Keywords: Kisan credit cards, Farmers, Agriculture, Finance, Bank.
JEL Classification: Q1, Q14, O23, M21.
1. Introduction
India lives in villages. The majority of our country’s population depends upon agriculture. Hence, there is a great need for inclusion of rural people in the financial framework. When it is considered rural credit system to facilitate various financial needs of the rural folks or farmers, it has many dimensions. Over the years, NABARD has taken initiatives to supply adequate credit to farmers, which has made the rural finance system more sociable.
India As agricultural economy dependents on two factors: One is Mansoon and the other is credit. Since controlling the Mansoon is restricted to our technological advancements but efforts can be made to improvise our credit distribution. Financing for agriculture has always been a huge task for banks. The financial reforms also highlighted the need for innovative credit interventions from institutional agencies to facilitate farmers. With the implementation of bills like food security indicates that agriculture will continue to be central to all the strategies for socio-economic development of India. Rapid growth of agriculture will not only ensure continued food security but also help in the growth in industry and the GDP.

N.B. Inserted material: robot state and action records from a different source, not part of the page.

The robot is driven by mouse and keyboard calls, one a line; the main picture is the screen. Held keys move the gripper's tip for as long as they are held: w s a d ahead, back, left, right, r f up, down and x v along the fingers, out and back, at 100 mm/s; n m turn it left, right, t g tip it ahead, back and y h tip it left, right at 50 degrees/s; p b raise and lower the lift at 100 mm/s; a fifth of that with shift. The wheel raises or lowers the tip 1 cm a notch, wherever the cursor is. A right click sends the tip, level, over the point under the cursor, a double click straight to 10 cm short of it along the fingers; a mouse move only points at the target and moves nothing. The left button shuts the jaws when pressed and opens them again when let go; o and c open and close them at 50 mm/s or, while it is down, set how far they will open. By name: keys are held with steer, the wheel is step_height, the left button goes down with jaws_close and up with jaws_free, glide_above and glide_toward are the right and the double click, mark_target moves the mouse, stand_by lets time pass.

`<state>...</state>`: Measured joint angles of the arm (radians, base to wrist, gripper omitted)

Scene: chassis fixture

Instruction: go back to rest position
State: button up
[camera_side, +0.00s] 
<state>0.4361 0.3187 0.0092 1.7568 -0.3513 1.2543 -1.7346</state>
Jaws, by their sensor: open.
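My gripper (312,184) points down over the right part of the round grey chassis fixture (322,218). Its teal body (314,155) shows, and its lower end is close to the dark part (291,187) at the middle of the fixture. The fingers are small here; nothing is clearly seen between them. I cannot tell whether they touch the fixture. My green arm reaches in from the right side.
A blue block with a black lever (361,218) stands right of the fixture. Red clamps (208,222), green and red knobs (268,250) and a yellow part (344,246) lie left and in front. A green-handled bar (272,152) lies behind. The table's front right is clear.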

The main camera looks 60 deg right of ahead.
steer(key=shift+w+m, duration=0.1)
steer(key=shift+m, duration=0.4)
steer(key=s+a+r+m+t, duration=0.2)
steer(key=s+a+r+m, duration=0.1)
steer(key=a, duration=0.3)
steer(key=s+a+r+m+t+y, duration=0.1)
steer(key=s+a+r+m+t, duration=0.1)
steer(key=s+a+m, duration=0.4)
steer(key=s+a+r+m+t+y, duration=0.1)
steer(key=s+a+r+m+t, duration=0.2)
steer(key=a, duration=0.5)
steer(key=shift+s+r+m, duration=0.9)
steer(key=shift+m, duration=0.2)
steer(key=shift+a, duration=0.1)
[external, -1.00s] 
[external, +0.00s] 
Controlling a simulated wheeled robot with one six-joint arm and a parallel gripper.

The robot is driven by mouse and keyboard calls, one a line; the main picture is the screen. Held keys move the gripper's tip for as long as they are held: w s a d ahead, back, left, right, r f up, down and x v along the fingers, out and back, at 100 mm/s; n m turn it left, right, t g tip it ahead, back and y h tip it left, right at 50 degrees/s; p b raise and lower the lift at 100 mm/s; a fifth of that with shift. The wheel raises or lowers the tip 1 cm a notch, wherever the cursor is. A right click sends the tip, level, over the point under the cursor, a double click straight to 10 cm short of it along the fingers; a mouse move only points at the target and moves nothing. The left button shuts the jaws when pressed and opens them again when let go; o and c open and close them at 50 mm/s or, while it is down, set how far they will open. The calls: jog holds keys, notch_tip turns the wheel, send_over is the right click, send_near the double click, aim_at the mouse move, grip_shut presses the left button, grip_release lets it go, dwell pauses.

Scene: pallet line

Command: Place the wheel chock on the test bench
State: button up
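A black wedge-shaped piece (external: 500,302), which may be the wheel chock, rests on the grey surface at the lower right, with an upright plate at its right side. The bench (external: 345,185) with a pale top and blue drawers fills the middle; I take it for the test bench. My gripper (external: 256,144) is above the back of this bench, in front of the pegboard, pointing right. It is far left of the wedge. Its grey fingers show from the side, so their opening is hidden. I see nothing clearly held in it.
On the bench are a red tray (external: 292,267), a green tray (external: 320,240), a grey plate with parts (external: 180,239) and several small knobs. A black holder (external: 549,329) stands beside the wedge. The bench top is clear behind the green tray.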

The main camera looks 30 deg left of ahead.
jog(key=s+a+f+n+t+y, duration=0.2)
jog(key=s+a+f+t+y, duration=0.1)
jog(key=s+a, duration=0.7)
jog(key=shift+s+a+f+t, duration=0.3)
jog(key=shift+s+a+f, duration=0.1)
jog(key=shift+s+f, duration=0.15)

2. Objectives of the Study
‘ To study and understand the key features of Kisan credit card scheme.
‘ To assess the role and contribution of Kisan credit card scheme.
‘ To provide some suggestions for effective implementation of the Kisan credit cards scheme.
3. Research Methodology
The present study is based on the secondary data collected from NABARD Journal, Publications, Occasional Papers, and RBI Reviews etc. The other information has been taken from journals and websites focusing Kisan credit card scheme.
4. Literature Review
Anjanikumar et al. (2007) assessed the performance of rural credit flow in India, and identified the factors that influenced the choice of credit outlet and the possession of Kisan Credit Cards by rural households. Jamunarani (2009) reported that over 14 million KCCs have been issued across India. The scheme has been implemented in all the states and union territories by 27 public sector banks (PSBs), 373 district central co-operative banks (DCCBs) and 196 Regional Rural Banks (RRBs). Amir Samantara (2010) mentioned that the introduction of a new credit product called Kisan Credit Card (KCC) in 1998-99 with three different sub-limits viz. production, assets maintenance and consumption needs is a step in this direction to address the challenge.
Barik (2010) stated that realizing the importance of enhancement of flow of credit to the rural sector and reduction of the dependence of farmers on non-institutional sources of credit, NABARD introduced Kisan Credit Card (KCC) scheme. Uppal and Juneja (2012) found that commercial banks are most successful in fulfilling the objectives of NABARD followed by regional rural banks. Co-operative banks are not successful in achieving their objectives and thus are not serving the agriculture, the farmers and the nation. Rajamohan and Subha (2014) highlighted certain operational issues, mainly pertaining to the Agency-wise and Period-wise progress of KCC and Kisan Credit Card Scheme.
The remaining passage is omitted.